Aujourd’hui est un jour de célébration et de réjouissance, car « nous vous l’avions bien dit » : nous avions bien dit que les Palestiniens ne respectent aucun accord (alors que nous, évidemment, les respectons tous) ; nous vous avions bien dit qu’ils feraient tout pour acquérir des armes offensives (alors que nous envoyons des bouquets de narcisses aux fenêtres d’Arafat à Ramallah) ; nous vous avions bien dit qu’il n’y avait personne à qui parler, et qu’en conséquence nous devions continuer à serrer le noeud coulant autour de leur cou (ce qui conduira sans nul doute à modifier profondement le « caractère palestinien », afin qu’ils acceptent toutes nos conditions) ; nous vous avions bien dit qu’Arafat etait Bin Laden (et nous les disciples du Dalaï Lama).
Par cette tentative d’introduire clandestinement des armes, les Palestiniens ont gravement violé les accords, et Tsahal doit, bien évidemment, tout faire pour prévenir une telle escalade. Neanmoins, comment le jugement de tout un peuple peut-il être à ce point émoussé? Comment pouvons-nous continuer à ignorer l’image d’ensemble, ou Israël, par ses actions et ses non-actions, et en particulier le comportement malfaisant de son premier ministre, pousse les Palestiniens à des actes qui, les uns après les autres, nous administrent cette « preuve absolue » dont nous n’avons que faire?
Les jours que nous vivons sont dégoûtants. Ce sont des jours de total engourdissemnt des sens. Ariel Sharon tirera de ce bateau jusqu’à sa dernière goutte de propagande. Les médias, pour la plupart, lui colleront aux basques. La rue israélienne, trop épuisée et apathique pour réfléchir, adoptera toute conclusion qui résoudra la contradiction morale dans laquelle elle se trouve, et qui renforcera son sentiment d’avoir raison.

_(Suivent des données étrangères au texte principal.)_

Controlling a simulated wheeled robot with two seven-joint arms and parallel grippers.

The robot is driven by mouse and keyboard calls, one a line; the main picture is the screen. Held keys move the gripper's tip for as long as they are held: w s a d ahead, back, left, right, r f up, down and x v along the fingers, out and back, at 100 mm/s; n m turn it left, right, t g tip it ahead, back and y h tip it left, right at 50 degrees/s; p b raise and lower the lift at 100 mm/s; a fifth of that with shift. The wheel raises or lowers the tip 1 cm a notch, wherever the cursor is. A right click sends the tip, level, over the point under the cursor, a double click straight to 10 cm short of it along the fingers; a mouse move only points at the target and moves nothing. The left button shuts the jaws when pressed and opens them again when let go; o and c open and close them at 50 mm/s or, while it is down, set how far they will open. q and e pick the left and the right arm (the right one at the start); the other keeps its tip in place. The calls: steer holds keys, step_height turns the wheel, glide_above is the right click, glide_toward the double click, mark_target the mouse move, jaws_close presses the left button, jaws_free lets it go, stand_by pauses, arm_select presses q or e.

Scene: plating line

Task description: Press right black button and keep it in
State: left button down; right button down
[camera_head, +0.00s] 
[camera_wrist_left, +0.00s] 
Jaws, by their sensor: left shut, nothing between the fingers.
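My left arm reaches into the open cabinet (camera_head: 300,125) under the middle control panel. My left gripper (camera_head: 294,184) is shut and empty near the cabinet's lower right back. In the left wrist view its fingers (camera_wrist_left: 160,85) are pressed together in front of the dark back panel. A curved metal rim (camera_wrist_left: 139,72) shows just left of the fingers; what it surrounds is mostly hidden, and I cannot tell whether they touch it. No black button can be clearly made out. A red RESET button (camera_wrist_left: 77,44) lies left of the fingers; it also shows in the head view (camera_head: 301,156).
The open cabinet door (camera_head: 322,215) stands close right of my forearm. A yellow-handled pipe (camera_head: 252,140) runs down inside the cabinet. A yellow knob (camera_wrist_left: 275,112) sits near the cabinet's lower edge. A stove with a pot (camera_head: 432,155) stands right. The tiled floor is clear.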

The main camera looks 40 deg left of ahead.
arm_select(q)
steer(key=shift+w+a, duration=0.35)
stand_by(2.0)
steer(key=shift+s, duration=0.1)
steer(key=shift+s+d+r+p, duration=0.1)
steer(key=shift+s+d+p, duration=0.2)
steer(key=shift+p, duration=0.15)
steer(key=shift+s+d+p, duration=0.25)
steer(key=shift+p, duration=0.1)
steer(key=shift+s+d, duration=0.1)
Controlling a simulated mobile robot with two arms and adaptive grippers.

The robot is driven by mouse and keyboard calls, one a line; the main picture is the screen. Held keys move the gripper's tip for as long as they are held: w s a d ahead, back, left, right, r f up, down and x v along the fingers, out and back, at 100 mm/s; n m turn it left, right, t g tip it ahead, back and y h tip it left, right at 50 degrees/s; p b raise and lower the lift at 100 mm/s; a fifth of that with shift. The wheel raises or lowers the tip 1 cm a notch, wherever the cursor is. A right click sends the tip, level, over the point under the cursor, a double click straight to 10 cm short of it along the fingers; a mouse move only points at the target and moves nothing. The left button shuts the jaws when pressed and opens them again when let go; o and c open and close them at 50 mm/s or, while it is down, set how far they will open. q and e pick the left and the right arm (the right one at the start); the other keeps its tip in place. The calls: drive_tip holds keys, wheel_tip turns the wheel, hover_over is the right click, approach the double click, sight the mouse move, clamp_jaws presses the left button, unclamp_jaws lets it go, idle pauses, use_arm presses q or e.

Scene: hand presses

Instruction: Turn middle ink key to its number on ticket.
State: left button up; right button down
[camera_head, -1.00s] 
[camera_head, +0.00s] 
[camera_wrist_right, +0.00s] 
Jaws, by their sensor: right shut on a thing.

Qui a la force, aujourd’hui, de se rappeler les commencements, les racines, les circonstances, le fait que ce que nous avons ici est une occupation, une oppression, des réactions et des contre-réactions, un cercle vicieux et sanglant, deux peuples devenus violents, corrompus et fous de désespoir, un piège de mort dans lequel nous nous enfonçons à mesure que chaque jour passe?